Why? He was still right. Netscape is dead. The company didn't survive the rewrite even if some of the software eventually did.


Netscape probably would have been dead anyway, rewrite or not.


The "rewrite" didn't help them, though. If you think people complain about IE6, it's got nothing on Netscape Communicator 4.


How long did it take to get to the halfway decent (and I do mean halfway) browser that it is from the rewrite? How long would it have taken to get there /without/ the rewrite?

EDIT: If you're going to downvote at least explain why...


Not really - Netscape still had more marketshare (as a percentage of people who use the internet) than Firefox has today.

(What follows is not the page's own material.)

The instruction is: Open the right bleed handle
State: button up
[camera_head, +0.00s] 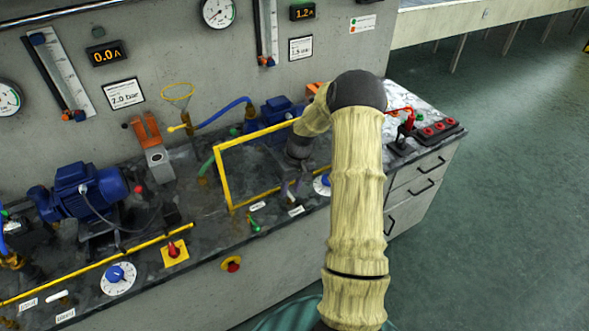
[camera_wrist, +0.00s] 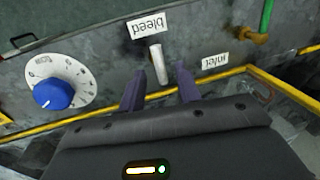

You know how you think you're 90% done with a project, and there's a ton of little details, so that in reality, you're actually a long way out? That's where Cassandra is at.


I think the author was just looking for an excuse to post that flowchart.


I think there problem is that they are already riding on the edge in terms of service stability and availability, trying to conduct a large scale migration now would probably just add to this. I don't think they can really afford extended downtime now just when they're beginning to implement their monetisation strategy.


summary: if it works, don't fix it.


Unless if you have to go back and keep on fixing it again and again and again and again... until one day, the cost of fixing (please also include the cost of re-testing) can't be justified any longer.

Anyhow, that's why software should be developed in modules/components.


Or more accurately: if it works, don't fuck with it.